When the bill came to a vote, it failed, 6-11, along party lines.
Four similar bills, three of them authored by Republicans, were quickly heard and defeated, as well.
Then the committee considered HB 27 by Rep. Lance Harris (R-Alexandria). The measure confected by the House Republican Caucus chairman extends one-third of the fifth penny of sales tax for five years, while cleaning the remaining 4-cents of sales tax. And it makes industrial utilities exempt from all sales tax.
It raises just $369-million for the budget shortfall.
“This is what compromise looks like,” Harris told the committee. “This doesn’t cutas much as we want, and it doesn’t raise as much money as the governor wants, but to keep growing the size of government is irresponsible. We can’t continue to grow government on the backs of taxpayers, nor continue punishing our businesses and economy.
“This financial mess is state government’s fault, not ours. But it is our responsibility to fix it,” Harris said.
He went on to say that since the revenue shortage is “only $495-million” by their reckoning, and this bill raises $369-million of that, that would just leave $126-million unfunded. “So all we’re asking in return is a spending decrease of 1.33-percent,” Harris stated. “That’s doable. It’s not comfortable, but it’s not catastrophic.”
“Please explain this $495-million number you and Appropriations chairman (Cameron) Henry keep using,” Rep. James requested. “The administration and the Revenue Estimating Conference have set the shortage at $648-million.”
“That’s because the administration chose to use the REC figure,” Harris replied. “I want to use this year’s expenditure level because we need to shrink spending. We are using the current year budget as it existed in December 1, 2017. That says we are spending $9.4- billion in state general fund in the current year. We’re projected to have $8.9 billion in the year that starts July first. That’s a difference of $495 million.”

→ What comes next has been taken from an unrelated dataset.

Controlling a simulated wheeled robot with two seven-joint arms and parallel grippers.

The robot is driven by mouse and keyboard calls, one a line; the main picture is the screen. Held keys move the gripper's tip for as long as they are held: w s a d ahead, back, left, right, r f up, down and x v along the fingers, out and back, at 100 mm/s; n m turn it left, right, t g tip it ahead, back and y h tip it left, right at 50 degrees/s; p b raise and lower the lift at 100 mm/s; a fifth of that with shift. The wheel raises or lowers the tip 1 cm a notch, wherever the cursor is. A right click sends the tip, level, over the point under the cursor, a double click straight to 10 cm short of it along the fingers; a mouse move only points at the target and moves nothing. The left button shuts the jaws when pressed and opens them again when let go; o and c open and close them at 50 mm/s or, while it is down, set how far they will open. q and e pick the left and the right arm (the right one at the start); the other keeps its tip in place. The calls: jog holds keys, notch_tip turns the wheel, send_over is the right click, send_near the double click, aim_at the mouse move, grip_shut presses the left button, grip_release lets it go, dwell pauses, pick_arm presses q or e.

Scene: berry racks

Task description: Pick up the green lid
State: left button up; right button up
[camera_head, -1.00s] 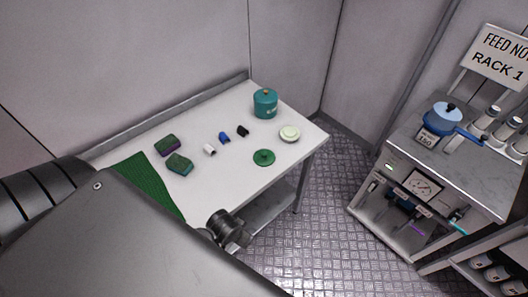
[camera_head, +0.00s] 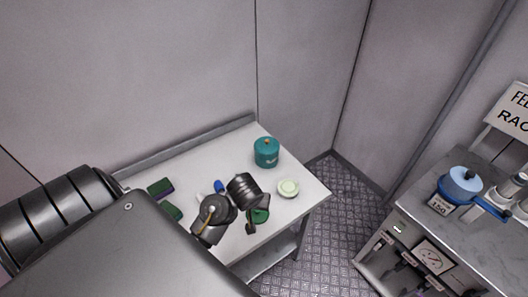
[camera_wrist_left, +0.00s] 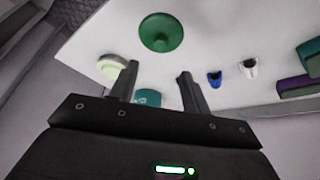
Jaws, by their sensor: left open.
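The green lid (camera_head: 261,215) lies on the white table (camera_head: 312,190), partly hidden behind my left gripper (camera_head: 250,226) in the head view. In the left wrist view the lid (camera_wrist_left: 161,32) shows whole, a round green disc with a knob, beyond the fingertips. My right gripper is not in view.
A teal canister (camera_head: 266,152) and a pale round dish (camera_head: 288,188) stand near the lid. Green-and-purple sponges (camera_head: 160,188) and small blue (camera_wrist_left: 214,78) and white (camera_wrist_left: 249,68) items are also on the table. A rack with a blue pot (camera_head: 463,183) stands at right.

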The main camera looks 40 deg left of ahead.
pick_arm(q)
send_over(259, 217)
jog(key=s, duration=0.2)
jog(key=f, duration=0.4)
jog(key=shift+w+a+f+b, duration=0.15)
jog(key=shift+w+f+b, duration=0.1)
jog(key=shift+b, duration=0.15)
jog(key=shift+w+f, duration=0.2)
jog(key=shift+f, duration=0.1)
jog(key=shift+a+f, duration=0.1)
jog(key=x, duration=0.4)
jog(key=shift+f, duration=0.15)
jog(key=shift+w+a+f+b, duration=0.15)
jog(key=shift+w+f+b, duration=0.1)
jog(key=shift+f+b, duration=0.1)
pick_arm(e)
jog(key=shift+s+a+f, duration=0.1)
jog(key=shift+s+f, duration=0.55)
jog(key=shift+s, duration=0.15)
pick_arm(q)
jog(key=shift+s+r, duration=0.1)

Here’s the problem with that reasoning: the $9.4-billion in spending Harris cites was based on the REC forecast adopted May 16, 2017 – more than a year ago. The revenue forecast has been upgraded twice since then: on December 14, 2017, and again on April 12, 2018.
It’s not the first time the House GOP cadre has taken a “choose-your-own-budget-number” approach. While they’re using a year-old spending number now, during the 2017 spring budget-drafting debates, they were insistent upon using the most recent number. At the time, that was “spending as of March 1, 2017”, following a special session needed to eliminate mid-year budget shortfalls. They then lopped another two-percent off that number in crafting their version of the next budget – an effort that ultimately resulted failure to pass a budget and last year’s second special session to remedy that. Clearly, the majority of the Legislature thought that plan stunk, and this one is just as smelly.

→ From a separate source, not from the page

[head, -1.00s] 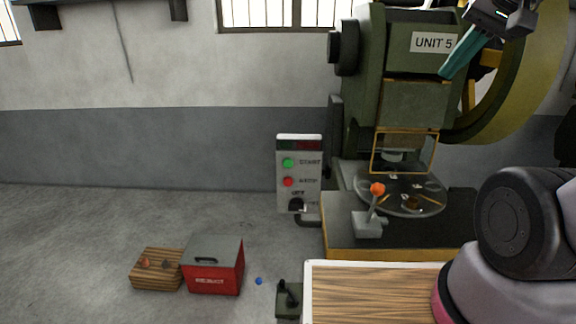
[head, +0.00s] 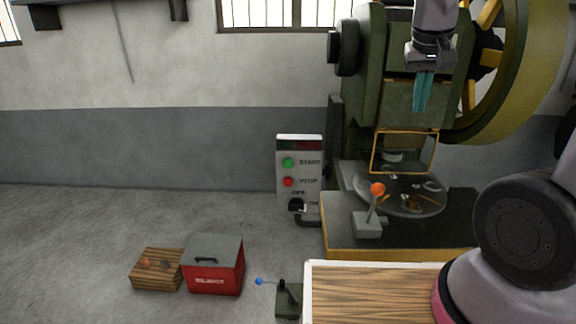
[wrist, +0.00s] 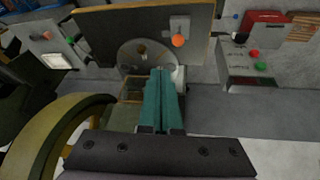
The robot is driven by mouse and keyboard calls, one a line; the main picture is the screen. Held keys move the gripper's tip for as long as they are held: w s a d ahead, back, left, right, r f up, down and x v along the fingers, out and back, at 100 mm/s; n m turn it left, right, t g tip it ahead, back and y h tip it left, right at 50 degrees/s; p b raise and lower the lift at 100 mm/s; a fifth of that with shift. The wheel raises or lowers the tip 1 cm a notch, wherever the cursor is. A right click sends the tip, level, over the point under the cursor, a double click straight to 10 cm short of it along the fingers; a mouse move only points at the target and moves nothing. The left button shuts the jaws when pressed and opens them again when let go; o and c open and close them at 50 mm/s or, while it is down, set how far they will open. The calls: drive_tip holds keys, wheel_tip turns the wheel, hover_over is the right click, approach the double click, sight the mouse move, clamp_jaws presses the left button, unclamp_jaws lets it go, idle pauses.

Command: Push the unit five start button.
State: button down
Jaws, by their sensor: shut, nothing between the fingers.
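The green START button (head: 288,162) sits on a grey control box (head: 313,190) left of the UNIT 5 press (head: 400,60). A red button (head: 288,182) marked STOP is just below it, and a black knob (head: 297,205) is lower still. My gripper (head: 422,108) has teal fingers, shut and pointing down in front of the press's upper body, above and to the right of the box. It covers the unit sign. In the wrist view the green button (wrist: 261,66) is right of my shut fingers (wrist: 163,72), well apart from them.
A lever with an orange knob (head: 377,189) stands before the round plate (head: 410,208) of the press. A wood-topped table (head: 370,290) is at the front. Floor left of the box is clear.

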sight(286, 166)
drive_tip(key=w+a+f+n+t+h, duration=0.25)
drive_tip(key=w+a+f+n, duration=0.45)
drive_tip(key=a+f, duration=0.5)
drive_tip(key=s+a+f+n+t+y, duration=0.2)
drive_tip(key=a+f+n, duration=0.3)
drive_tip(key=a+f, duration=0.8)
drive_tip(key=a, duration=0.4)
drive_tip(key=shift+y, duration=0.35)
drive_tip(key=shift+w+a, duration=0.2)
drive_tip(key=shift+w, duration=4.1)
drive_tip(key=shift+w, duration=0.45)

“So this is to raise taxes in the amount you want, not the amount the governor says we need?” Rep. Ted James asked, pointedly. “You don’t want to rely on the REC, and you don’t trust the staff, even though you trusted them when the governor was a Republican? They’re the only ones dealing in reality!”

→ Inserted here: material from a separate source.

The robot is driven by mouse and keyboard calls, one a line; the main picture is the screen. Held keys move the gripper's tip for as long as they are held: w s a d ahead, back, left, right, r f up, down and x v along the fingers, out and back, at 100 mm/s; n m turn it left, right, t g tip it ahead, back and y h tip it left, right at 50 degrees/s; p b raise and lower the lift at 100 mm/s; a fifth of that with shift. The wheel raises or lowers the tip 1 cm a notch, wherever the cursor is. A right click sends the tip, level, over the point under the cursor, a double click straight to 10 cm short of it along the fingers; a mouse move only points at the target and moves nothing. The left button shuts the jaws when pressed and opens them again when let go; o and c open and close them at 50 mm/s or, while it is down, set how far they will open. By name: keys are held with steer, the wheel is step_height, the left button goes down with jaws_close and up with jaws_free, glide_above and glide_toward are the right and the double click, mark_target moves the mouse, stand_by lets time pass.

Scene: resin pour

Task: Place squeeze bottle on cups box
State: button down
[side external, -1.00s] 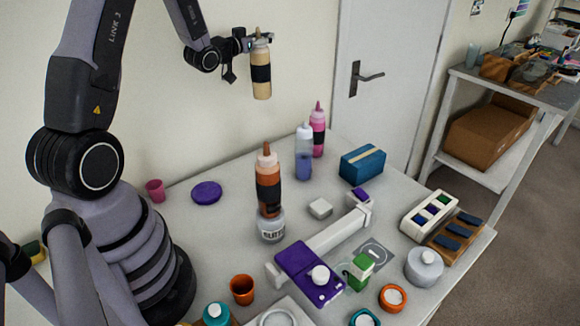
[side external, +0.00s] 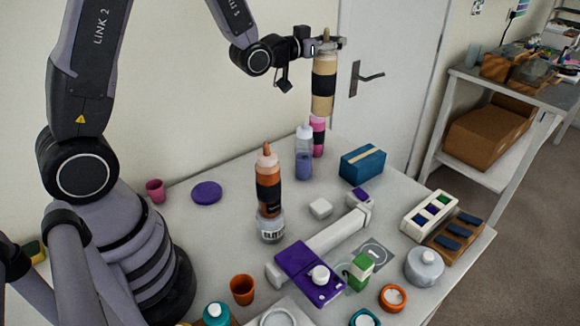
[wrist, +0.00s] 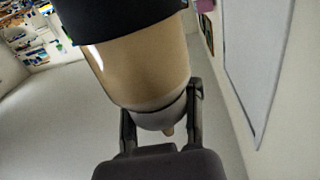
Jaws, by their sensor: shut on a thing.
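The squeeze bottle (side external: 323,92) is tan with a black band and a brown tip. It hangs upright, tip up, above the back of the table in the side view. My gripper (side external: 326,43) is shut on it near its top, just under the tip. In the wrist view my gripper's fingers (wrist: 160,108) close on both sides of the neck of the bottle (wrist: 145,65). A blue box with a tan stripe (side external: 362,164), likely the cups box, stands on the table, lower and to the right. No lettering on it can be read.
A pink bottle (side external: 318,140), partly hidden behind the held bottle, and a clear bottle with purple liquid (side external: 303,165) stand left of the box. An orange-brown bottle (side external: 268,195) stands nearer the front. A white-and-purple device (side external: 328,236) lies in front of the box.

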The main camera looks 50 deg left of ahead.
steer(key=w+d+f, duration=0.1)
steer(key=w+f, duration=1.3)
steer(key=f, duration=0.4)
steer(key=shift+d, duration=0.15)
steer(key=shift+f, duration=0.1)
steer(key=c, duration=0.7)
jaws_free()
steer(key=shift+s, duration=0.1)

James was referring to part of the House Republican leadership’s blame-game narrative of the past couple of years. In addition to their over-arching story of “it’s all the Democratic governor’s fault”, they have also targeted the Legislative Fiscal Office staff and the Revenue Estimating Conference.
In 2016, when fiscal note calculations didn’t produce the amounts of revenue they believed they should, Republicans took the rare step of calling a Fiscal Review Committee meeting to chew out staff members publicly and raise a stink.
And in 2017, the story House Republicans told aimed ridicule squarely at the REC.
“Nine years in a row, the REC forecast has been off,” said then-Rep. John Schroder (R-Mandeville).
“The REC is always wrong,” Appropriations chairman Cameron Henry (R-Metairie) stated repeatedly.
And House Appropriations called a meeting to publicly reprimand the REC’s economist, Dr. Jim Richardson, for those shortcomings. (The rest of the REC panel is comprised of the Commissioner of Administration, the Senate President and the House Speaker, who were not taken to task.) That stunk to high heaven, also.
But back to Rep. Lance Harris’ bill…
Rep. Ted James wanted to know about the five-year limitation on the proposed tax changes.
“We heard earlier how another temporary fix could affect our bond rating,” James said. “Don’t you care about that?”
“This is practicality,” Harris replied. “We need the five-year date on it to put it in the best posture to get the bill out of here and off the House floor. This is compromise.”
That’s when State Treasurer John Schroder showed up.
“I don’t think a five-year revenue bill should be a problem,” said the Republican, who was elected last fall and sworn into office in December. “The rating agencies don’t quite get it when they evaluate us. We are constitutionally required to have balanced budgets, and everything gets paid. I don’t understand why they worry about how we get there. In addition, we have the Bond Redemption Fund, which means they get paid first, even if everything goes to crap.”
“You said when you were part of this body that the REC is always wrong, and now you’re saying the credit agencies are wrong? So we are the only ones that are right?” Rep. James asked, incredulously.
“I didn’t say they’re wrong,” Schroder responded. “They like predictability, and I would argue that since this revenue goes beyond three years, that’s predictable.”
Still, the $369-million HB 27 raises is not nearly enough to solve the problem. It’s just over half of the actual shortfall of $648-million.
“You will have to make drastic cuts in health care, higher education and TOPS,” Commissioner of Administration Jay Dardenne warned. “And I don’t know why you would want to recreate this self-inflicted crisis in five years from now.”
Yet the committee approved the bill, 11-6. And it will be the only revenue-raising measure considered on the House floor today.